PROBLEM:
Every record must appear in your copy exactly as written, with no pictures.
-*-
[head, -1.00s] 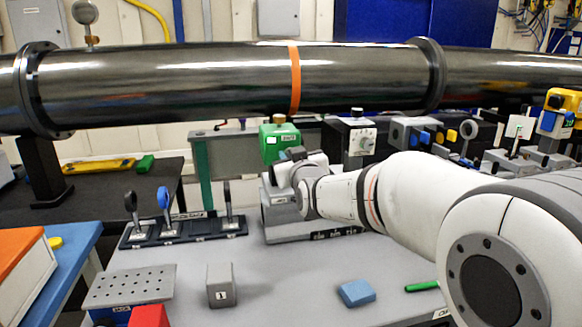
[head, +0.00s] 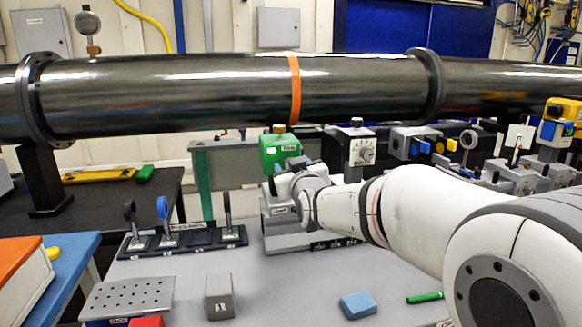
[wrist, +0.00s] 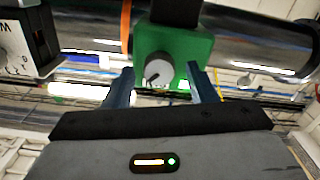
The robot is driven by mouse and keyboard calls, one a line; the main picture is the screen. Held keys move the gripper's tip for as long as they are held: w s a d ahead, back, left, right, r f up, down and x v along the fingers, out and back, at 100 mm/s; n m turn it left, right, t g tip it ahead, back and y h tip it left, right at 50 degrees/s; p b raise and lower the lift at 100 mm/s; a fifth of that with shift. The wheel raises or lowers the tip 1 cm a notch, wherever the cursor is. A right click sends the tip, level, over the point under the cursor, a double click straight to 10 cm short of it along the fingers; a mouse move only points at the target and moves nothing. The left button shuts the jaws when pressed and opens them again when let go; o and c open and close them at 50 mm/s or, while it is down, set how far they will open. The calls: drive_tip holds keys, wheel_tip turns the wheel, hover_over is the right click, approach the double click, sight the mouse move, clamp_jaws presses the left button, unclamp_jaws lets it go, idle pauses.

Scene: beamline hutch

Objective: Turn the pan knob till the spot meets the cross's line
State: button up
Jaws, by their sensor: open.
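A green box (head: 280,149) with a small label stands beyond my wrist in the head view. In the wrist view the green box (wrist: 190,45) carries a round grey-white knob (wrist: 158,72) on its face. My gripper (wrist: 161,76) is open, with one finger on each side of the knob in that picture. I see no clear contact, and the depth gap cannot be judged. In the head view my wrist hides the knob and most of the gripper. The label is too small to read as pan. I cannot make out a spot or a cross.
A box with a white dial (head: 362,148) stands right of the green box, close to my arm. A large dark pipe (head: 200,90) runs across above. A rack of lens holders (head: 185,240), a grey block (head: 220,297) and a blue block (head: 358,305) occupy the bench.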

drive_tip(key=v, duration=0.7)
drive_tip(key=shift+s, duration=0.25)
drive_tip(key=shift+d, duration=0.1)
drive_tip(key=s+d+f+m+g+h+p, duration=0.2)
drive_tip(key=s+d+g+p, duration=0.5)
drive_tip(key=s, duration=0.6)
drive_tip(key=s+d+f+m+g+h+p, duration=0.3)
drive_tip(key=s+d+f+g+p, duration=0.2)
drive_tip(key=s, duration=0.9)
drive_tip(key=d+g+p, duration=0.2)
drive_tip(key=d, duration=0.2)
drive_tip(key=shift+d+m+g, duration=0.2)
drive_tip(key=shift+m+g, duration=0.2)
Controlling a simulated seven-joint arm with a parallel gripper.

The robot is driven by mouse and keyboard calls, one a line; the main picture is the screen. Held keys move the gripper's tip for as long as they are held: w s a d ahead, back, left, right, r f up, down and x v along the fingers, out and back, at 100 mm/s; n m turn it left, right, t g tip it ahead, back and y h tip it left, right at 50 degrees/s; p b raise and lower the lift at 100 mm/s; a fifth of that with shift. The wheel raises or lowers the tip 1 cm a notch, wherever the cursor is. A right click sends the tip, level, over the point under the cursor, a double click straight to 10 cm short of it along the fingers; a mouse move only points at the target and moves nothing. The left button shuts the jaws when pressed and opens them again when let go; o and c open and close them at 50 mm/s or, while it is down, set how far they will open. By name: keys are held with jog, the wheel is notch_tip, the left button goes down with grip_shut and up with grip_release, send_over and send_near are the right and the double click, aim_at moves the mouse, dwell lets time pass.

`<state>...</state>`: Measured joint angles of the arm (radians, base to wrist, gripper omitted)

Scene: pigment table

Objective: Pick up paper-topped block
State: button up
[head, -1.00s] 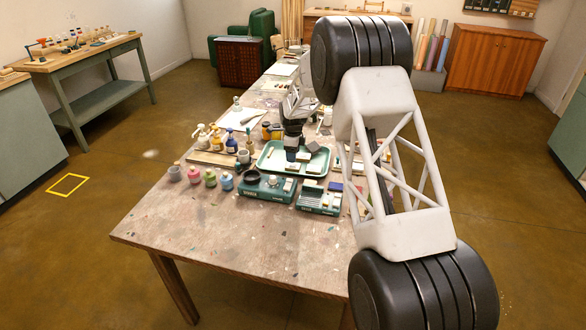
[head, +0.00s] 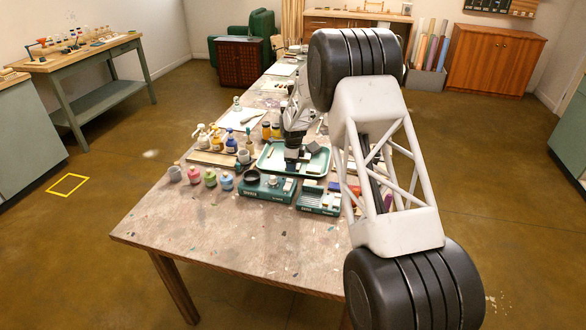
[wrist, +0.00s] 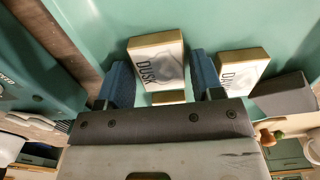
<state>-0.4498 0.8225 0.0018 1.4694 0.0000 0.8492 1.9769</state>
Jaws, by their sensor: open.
-*-
TASK RESPONSE:
[head, -1.00s] 
[head, +0.00s] 
[wrist, +0.00s] 
The robot is driven by mouse and keyboard calls, one a line; the main picture is the screen. Held keys move the gripper's tip for as long as they are held: w s a d ahead, back, left, right, r f up, down and x v along the fingers, out and back, at 100 mm/s; n m turn it left, right, t g tip it ahead, back and y h tip it left, right at 50 degrees/s; p b raise and lower the lift at 100 mm/s; a fifth of that with shift. The wheel raises or lowers the tip 1 cm a notch, wherever the cursor is. A right click sends the tip, level, over the point under the cursor, a double click straight to 10 cm short of it along the fingers; a mouse move only points at the target and moves nothing. The left button shuts the jaws when pressed and opens them again when let go; o and c open and close them at 50 mm/s or, while it is down, set how far they will open. The calls: drive_tip holds keys, wheel_tip turns the wheel, hover_over is the right click, approach the double click, sight the mouse move, clamp_jaws presses the left button, unclamp_jaws lets it go, idle pauses.

Scene: beamline hutch

Objective: Turn the pan knob till the spot meets the cross's line
State: button up
Jaws, by their sensor: open.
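A green box (head: 280,149) with a small label stands beyond my wrist in the head view. In the wrist view the green box (wrist: 190,45) carries a round grey-white knob (wrist: 158,72) on its face. My gripper (wrist: 161,76) is open, with one finger on each side of the knob in that picture. I see no clear contact, and the depth gap cannot be judged. In the head view my wrist hides the knob and most of the gripper. The label is too small to read as pan. I cannot make out a spot or a cross.
A box with a white dial (head: 362,148) stands right of the green box, close to my arm. A large dark pipe (head: 200,90) runs across above. A rack of lens holders (head: 185,240), a grey block (head: 220,297) and a blue block (head: 358,305) occupy the bench.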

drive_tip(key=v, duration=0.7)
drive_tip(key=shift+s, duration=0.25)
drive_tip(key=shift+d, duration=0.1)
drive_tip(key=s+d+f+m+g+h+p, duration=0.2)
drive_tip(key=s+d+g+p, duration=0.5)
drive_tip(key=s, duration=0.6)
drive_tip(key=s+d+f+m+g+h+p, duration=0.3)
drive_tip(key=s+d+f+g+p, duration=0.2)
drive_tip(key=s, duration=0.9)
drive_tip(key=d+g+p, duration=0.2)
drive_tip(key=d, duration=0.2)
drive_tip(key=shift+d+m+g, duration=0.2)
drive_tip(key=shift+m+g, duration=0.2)
Controlling a simulated seven-joint arm with a parallel gripper.

The robot is driven by mouse and keyboard calls, one a line; the main picture is the screen. Held keys move the gripper's tip for as long as they are held: w s a d ahead, back, left, right, r f up, down and x v along the fingers, out and back, at 100 mm/s; n m turn it left, right, t g tip it ahead, back and y h tip it left, right at 50 degrees/s; p b raise and lower the lift at 100 mm/s; a fifth of that with shift. The wheel raises or lowers the tip 1 cm a notch, wherever the cursor is. A right click sends the tip, level, over the point under the cursor, a double click straight to 10 cm short of it along the fingers; a mouse move only points at the target and moves nothing. The left button shuts the jaws when pressed and opens them again when let go; o and c open and close them at 50 mm/s or, while it is down, set how far they will open. By name: keys are held with jog, the wheel is notch_tip, the left button goes down with grip_shut and up with grip_release, send_over and send_near are the right and the double click, aim_at moves the mouse, dwell lets time pass.

`<state>...</state>`: Measured joint angles of the arm (radians, base to wrist, gripper omitted)

Scene: pigment table

Objective: Pick up paper-topped block
State: button up
[head, -1.00s] 
[head, +0.00s] 
[wrist, +0.00s] 
<state>-0.4498 0.8225 0.0018 1.4694 0.0000 0.8492 1.9769</state>
Jaws, by their sensor: open.

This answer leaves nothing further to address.